## [PROBLEM REQUIREMENTS]
Start at the line that has "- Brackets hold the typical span" and stop at the line that has "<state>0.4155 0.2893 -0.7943". Print those lines and all lines between them exactly, and nothing more.

------------------------

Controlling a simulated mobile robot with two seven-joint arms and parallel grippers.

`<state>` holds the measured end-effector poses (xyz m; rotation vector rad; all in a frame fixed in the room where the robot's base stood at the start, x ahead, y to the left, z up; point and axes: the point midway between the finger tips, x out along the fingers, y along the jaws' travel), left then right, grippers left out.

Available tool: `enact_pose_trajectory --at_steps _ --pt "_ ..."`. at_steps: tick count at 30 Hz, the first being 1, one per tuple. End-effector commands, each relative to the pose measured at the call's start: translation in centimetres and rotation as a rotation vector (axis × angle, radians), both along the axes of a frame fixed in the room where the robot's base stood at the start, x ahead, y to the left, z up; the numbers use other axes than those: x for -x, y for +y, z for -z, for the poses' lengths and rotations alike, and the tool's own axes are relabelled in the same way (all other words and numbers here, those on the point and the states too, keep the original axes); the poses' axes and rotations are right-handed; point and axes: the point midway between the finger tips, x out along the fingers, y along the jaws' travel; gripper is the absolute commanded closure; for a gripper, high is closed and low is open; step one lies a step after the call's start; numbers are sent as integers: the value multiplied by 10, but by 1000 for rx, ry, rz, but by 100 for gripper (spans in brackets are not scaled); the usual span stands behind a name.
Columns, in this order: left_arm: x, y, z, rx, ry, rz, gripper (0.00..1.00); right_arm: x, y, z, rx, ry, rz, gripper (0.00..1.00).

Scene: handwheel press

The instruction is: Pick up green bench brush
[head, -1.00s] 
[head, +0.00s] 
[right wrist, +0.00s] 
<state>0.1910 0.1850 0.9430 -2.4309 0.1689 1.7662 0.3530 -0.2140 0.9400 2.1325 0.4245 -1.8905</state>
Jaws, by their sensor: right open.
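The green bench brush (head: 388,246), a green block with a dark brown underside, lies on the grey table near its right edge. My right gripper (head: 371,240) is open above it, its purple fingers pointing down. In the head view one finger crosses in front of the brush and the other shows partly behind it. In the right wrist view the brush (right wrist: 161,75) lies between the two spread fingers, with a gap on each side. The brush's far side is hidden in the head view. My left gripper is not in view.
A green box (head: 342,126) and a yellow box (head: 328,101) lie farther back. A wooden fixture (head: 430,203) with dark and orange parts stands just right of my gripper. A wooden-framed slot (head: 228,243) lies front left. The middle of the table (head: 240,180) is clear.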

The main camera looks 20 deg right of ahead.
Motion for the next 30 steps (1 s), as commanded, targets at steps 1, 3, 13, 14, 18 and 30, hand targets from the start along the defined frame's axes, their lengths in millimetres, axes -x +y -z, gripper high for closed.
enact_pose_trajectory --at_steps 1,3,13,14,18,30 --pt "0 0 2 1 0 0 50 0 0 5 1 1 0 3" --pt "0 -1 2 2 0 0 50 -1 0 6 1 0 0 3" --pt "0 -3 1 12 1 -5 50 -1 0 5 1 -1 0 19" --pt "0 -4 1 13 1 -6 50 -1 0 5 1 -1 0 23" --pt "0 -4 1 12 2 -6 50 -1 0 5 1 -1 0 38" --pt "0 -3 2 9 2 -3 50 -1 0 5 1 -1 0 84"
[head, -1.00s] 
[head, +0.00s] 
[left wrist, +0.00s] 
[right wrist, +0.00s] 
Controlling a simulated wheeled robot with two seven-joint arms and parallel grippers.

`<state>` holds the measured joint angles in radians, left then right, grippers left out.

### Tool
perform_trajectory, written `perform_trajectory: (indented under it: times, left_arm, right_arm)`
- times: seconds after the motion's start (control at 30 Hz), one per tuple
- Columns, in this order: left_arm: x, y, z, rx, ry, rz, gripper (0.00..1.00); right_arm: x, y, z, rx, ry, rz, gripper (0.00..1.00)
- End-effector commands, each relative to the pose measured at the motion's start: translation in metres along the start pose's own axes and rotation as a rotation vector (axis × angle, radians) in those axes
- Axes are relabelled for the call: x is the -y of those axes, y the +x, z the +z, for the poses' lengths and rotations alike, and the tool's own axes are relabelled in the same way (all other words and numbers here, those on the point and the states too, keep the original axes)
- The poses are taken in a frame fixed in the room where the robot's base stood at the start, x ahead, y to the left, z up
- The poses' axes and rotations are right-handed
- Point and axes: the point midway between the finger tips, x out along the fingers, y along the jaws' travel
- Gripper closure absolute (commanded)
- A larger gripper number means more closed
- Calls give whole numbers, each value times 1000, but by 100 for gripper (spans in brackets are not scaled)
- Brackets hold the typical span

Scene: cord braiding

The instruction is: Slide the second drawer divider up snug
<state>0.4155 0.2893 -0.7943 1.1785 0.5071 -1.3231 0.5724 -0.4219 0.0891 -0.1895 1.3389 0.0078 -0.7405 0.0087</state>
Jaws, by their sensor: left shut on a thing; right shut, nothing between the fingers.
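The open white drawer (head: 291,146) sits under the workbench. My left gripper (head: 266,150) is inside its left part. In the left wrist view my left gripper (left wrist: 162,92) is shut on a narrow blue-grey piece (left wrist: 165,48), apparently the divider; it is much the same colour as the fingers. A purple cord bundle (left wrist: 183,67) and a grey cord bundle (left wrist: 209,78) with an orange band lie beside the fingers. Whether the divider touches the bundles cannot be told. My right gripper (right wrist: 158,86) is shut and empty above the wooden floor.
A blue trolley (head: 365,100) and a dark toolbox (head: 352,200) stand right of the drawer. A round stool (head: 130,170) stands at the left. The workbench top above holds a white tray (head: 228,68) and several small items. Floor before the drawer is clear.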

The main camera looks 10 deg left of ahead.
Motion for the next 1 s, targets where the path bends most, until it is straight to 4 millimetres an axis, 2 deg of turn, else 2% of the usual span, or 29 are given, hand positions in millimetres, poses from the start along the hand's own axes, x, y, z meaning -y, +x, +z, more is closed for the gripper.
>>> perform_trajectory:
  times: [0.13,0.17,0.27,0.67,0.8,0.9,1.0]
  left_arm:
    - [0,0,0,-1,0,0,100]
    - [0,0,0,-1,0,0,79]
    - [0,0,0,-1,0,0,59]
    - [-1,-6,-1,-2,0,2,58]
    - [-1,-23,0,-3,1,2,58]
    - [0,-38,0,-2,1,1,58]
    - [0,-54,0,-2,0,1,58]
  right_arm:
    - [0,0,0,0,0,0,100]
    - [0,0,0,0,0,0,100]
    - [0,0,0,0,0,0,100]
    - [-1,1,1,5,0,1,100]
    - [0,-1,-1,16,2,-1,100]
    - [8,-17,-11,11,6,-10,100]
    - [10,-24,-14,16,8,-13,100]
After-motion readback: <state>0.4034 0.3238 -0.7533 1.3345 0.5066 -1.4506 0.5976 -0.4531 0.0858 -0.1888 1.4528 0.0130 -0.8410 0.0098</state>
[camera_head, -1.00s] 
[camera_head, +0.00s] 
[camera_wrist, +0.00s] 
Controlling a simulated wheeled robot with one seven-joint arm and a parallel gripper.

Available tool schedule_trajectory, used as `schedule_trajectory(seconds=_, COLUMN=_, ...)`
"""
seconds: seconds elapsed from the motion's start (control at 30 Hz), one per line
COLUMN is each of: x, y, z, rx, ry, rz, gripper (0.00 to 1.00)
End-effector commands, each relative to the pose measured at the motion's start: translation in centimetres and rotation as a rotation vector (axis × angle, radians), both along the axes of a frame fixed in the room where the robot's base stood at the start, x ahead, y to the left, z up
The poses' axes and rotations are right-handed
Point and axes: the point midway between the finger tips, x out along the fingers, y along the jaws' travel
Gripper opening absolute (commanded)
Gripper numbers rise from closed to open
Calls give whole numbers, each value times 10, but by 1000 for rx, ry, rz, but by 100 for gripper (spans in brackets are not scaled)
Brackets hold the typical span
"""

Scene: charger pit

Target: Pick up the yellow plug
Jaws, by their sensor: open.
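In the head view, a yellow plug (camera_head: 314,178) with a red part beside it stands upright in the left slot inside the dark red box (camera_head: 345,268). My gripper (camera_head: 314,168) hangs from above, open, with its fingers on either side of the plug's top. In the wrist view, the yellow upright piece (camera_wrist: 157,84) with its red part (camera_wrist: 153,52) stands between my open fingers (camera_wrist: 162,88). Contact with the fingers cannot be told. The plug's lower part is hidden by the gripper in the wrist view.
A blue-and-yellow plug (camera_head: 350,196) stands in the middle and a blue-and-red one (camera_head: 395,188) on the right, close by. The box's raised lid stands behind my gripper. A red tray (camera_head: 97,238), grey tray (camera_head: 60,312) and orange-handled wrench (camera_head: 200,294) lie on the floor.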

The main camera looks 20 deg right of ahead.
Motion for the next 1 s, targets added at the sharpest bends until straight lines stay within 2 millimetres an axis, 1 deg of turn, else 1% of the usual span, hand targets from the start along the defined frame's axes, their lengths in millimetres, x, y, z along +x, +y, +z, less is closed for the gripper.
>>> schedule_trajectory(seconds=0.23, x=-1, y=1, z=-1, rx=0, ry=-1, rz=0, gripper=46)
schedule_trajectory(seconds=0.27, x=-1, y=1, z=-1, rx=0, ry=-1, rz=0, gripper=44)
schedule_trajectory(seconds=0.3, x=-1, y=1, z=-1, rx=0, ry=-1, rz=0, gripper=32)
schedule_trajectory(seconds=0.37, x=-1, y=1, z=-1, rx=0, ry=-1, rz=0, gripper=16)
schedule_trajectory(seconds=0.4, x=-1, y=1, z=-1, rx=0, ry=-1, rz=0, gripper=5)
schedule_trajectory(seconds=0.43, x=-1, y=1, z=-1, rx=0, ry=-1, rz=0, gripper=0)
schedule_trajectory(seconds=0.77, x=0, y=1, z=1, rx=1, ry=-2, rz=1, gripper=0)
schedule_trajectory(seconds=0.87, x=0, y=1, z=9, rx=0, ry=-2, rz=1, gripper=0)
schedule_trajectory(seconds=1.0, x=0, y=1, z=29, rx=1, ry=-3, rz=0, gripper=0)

------------------------

## [COMPLETED EXERCISE]
- Brackets hold the typical span

Scene: cord braiding

The instruction is: Slide the second drawer divider up snug
<state>0.4155 0.2893 -0.7943 1.1785 0.5071 -1.3231 0.5724 -0.4219 0.0891 -0.1895 1.3389 0.0078 -0.7405 0.0087</state>

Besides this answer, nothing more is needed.